WRITTEN INSTRUCTION
Extract the lines that hold the string "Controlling".

EXERCISE INPUT

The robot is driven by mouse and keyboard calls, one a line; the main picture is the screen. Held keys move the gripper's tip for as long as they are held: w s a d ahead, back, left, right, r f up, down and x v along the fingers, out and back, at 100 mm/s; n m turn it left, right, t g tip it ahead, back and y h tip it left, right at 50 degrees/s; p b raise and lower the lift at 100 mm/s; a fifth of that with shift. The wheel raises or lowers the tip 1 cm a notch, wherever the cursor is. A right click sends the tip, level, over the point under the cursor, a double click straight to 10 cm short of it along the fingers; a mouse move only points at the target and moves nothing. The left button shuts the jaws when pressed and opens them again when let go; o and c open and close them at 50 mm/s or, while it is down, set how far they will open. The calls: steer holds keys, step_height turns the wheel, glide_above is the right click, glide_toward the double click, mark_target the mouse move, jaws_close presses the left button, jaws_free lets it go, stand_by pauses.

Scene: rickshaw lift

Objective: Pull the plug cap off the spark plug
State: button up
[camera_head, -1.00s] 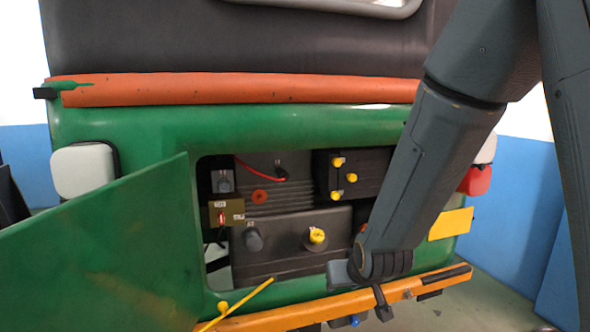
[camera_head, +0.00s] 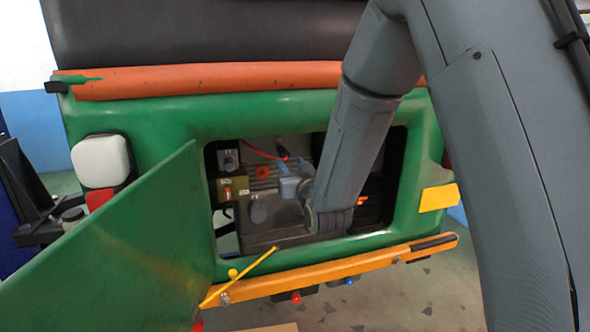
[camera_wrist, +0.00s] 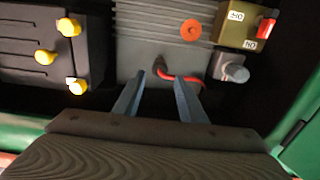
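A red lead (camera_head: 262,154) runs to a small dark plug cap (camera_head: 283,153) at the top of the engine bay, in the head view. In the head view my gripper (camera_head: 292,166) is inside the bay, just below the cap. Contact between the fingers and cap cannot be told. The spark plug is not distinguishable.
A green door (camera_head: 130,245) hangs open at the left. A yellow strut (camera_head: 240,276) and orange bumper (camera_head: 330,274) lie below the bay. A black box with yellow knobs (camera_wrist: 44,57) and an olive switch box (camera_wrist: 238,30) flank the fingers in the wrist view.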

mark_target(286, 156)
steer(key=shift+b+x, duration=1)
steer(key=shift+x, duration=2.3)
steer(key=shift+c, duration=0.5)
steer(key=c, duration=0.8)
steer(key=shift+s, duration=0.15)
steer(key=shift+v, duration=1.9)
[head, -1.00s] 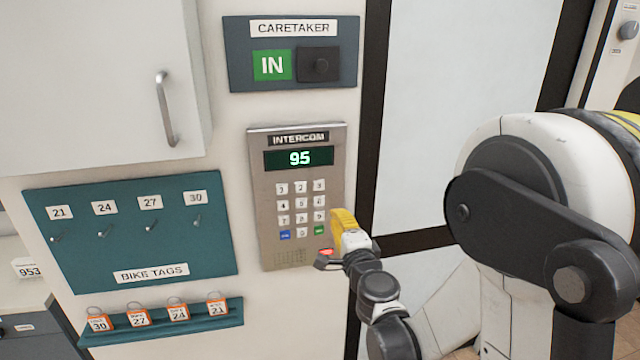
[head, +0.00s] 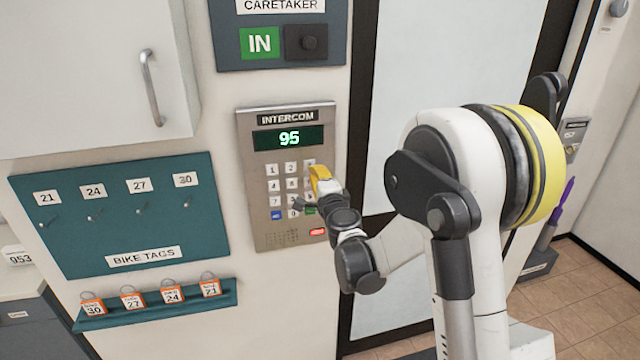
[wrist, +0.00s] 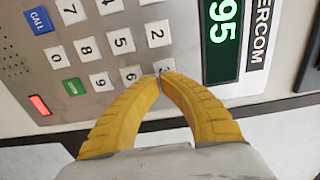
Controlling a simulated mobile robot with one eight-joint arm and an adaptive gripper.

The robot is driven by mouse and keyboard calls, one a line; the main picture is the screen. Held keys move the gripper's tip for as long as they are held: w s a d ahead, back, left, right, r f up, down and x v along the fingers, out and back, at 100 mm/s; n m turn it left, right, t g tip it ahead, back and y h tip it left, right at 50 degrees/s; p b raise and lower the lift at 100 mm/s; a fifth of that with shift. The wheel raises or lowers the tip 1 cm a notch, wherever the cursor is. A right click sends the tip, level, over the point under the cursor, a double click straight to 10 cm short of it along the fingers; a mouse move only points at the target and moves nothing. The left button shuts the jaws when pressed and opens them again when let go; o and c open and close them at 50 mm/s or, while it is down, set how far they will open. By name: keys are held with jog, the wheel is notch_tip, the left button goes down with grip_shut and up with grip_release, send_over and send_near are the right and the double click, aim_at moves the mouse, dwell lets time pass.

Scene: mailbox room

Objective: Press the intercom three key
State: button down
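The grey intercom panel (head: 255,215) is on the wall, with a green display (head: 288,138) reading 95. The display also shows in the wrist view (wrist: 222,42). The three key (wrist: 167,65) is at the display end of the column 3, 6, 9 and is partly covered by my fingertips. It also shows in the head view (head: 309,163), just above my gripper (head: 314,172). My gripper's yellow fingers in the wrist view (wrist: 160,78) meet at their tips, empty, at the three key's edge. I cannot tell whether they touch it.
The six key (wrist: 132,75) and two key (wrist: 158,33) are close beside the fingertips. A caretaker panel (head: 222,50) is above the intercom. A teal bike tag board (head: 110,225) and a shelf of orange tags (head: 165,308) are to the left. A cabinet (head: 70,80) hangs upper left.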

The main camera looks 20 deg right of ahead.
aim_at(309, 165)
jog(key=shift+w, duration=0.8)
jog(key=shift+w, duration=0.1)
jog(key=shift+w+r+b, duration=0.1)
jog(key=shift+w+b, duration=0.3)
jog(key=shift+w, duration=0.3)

...

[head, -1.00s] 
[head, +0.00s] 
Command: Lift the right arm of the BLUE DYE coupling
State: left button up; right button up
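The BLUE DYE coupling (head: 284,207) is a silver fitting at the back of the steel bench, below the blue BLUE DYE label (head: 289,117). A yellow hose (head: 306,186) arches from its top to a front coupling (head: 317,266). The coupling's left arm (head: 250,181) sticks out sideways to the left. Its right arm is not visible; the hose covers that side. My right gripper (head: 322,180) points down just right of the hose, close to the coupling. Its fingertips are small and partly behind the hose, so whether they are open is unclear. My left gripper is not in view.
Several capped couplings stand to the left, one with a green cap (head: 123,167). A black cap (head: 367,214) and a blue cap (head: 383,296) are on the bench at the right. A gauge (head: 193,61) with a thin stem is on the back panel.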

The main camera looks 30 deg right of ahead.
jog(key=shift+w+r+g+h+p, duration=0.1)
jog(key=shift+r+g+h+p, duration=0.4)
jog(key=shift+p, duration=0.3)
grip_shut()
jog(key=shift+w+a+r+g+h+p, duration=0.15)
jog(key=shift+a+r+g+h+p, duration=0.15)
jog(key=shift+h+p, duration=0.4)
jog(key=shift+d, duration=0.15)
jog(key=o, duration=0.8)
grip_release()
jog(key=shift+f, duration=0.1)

==

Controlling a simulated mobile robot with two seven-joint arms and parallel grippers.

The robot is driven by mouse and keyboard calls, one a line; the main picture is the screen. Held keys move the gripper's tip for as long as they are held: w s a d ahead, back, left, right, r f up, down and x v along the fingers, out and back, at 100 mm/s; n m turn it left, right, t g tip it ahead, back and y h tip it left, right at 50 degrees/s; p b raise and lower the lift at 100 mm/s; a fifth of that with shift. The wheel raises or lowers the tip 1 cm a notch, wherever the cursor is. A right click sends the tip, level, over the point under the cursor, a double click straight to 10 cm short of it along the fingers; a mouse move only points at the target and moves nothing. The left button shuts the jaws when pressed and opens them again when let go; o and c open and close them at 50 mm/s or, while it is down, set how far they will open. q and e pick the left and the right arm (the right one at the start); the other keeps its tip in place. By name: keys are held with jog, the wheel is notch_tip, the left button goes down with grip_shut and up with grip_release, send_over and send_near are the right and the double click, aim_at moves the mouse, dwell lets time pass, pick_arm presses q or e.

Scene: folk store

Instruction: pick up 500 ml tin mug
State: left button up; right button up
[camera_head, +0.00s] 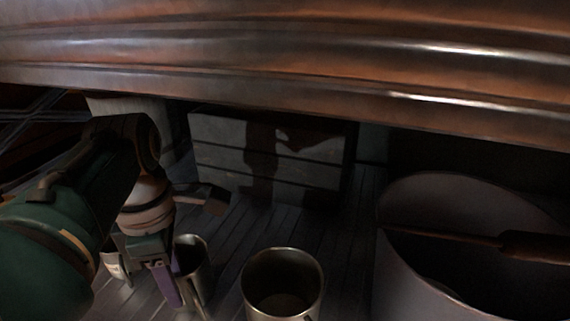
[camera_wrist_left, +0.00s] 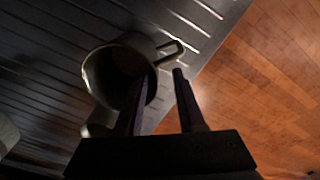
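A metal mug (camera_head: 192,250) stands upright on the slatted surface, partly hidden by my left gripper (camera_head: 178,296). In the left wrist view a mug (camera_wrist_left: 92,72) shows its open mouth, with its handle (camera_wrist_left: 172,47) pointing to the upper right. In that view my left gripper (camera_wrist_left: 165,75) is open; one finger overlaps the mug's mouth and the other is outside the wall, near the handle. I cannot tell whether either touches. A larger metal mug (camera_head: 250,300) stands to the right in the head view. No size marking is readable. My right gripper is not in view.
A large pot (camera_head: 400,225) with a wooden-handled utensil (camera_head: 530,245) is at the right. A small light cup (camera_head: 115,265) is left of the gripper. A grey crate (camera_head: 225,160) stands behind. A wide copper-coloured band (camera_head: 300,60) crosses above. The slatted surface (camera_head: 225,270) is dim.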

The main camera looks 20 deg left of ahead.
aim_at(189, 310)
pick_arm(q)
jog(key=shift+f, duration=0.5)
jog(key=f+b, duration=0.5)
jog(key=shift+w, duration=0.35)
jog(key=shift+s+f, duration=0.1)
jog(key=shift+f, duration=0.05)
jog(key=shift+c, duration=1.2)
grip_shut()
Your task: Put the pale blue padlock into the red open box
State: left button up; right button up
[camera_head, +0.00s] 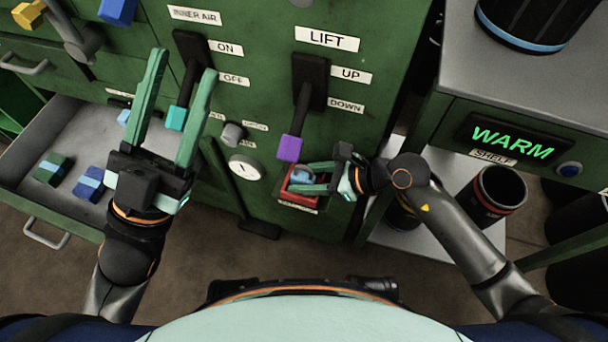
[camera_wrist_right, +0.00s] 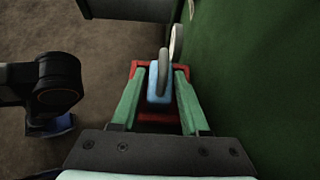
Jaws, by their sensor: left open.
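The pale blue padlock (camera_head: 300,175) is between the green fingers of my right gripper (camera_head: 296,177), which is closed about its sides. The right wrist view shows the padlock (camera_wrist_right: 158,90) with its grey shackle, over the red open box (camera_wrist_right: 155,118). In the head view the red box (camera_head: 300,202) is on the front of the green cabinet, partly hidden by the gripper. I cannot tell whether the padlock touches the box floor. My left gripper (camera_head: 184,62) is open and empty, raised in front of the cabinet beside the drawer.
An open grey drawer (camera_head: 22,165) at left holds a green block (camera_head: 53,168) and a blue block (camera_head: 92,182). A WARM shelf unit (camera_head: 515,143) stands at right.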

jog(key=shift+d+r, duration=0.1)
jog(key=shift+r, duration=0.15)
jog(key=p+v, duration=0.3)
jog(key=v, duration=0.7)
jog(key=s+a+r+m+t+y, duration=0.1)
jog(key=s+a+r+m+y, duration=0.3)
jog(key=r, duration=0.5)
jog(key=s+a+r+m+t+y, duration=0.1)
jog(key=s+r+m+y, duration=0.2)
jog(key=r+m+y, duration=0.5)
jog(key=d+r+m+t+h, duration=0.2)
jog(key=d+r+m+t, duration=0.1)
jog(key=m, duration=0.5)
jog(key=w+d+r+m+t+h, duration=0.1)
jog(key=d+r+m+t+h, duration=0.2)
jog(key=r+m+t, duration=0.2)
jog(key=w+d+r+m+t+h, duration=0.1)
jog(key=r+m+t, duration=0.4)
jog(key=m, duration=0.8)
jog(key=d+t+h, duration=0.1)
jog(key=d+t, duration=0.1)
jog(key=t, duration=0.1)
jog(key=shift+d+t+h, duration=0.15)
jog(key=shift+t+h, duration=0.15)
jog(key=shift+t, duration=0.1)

SOLUTION TO THIS EXERCISE
Controlling a simulated mobile robot with one eight-joint arm and an adaptive gripper.
Controlling a simulated mobile robot with two seven-joint arms and parallel grippers.

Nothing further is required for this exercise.